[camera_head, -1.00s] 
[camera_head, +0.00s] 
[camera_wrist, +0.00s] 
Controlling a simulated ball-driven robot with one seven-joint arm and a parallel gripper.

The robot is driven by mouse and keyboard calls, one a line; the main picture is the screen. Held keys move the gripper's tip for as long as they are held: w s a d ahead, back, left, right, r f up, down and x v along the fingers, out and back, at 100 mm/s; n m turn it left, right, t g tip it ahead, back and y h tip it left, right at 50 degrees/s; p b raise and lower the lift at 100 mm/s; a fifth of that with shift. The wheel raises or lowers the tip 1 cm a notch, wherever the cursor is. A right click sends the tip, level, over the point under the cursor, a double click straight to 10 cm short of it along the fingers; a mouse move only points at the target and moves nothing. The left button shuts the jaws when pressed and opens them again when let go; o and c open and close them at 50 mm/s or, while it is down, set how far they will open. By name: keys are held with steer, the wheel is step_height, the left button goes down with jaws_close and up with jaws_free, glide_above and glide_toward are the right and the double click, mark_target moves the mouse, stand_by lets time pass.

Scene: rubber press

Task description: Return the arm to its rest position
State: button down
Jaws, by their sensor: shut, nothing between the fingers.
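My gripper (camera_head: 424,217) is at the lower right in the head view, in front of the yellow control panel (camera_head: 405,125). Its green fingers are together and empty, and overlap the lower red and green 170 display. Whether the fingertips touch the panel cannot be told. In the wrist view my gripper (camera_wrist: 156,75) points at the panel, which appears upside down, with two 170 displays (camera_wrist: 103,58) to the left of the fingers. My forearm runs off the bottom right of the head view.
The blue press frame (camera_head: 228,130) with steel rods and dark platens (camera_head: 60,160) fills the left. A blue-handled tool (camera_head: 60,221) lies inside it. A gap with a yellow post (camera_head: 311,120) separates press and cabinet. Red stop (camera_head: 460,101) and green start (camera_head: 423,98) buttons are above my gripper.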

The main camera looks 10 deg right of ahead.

--------

Repeat the data above exactly.

ANSWER TO THIS EXERCISE:
[camera_head, -1.00s] 
[camera_head, +0.00s] 
[camera_wrist, +0.00s] 
Controlling a simulated ball-driven robot with one seven-joint arm and a parallel gripper.

The robot is driven by mouse and keyboard calls, one a line; the main picture is the screen. Held keys move the gripper's tip for as long as they are held: w s a d ahead, back, left, right, r f up, down and x v along the fingers, out and back, at 100 mm/s; n m turn it left, right, t g tip it ahead, back and y h tip it left, right at 50 degrees/s; p b raise and lower the lift at 100 mm/s; a fifth of that with shift. The wheel raises or lowers the tip 1 cm a notch, wherever the cursor is. A right click sends the tip, level, over the point under the cursor, a double click straight to 10 cm short of it along the fingers; a mouse move only points at the target and moves nothing. The left button shuts the jaws when pressed and opens them again when let go; o and c open and close them at 50 mm/s or, while it is down, set how far they will open. By name: keys are held with steer, the wheel is step_height, the left button goes down with jaws_close and up with jaws_free, glide_above and glide_toward are the right and the double click, mark_target moves the mouse, stand_by lets time pass.

Scene: rubber press

Task description: Return the arm to its rest position
State: button down
Jaws, by their sensor: shut, nothing between the fingers.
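My gripper (camera_head: 424,217) is at the lower right in the head view, in front of the yellow control panel (camera_head: 405,125). Its green fingers are together and empty, and overlap the lower red and green 170 display. Whether the fingertips touch the panel cannot be told. In the wrist view my gripper (camera_wrist: 156,75) points at the panel, which appears upside down, with two 170 displays (camera_wrist: 103,58) to the left of the fingers. My forearm runs off the bottom right of the head view.
The blue press frame (camera_head: 228,130) with steel rods and dark platens (camera_head: 60,160) fills the left. A blue-handled tool (camera_head: 60,221) lies inside it. A gap with a yellow post (camera_head: 311,120) separates press and cabinet. Red stop (camera_head: 460,101) and green start (camera_head: 423,98) buttons are above my gripper.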

The main camera looks 10 deg right of ahead.

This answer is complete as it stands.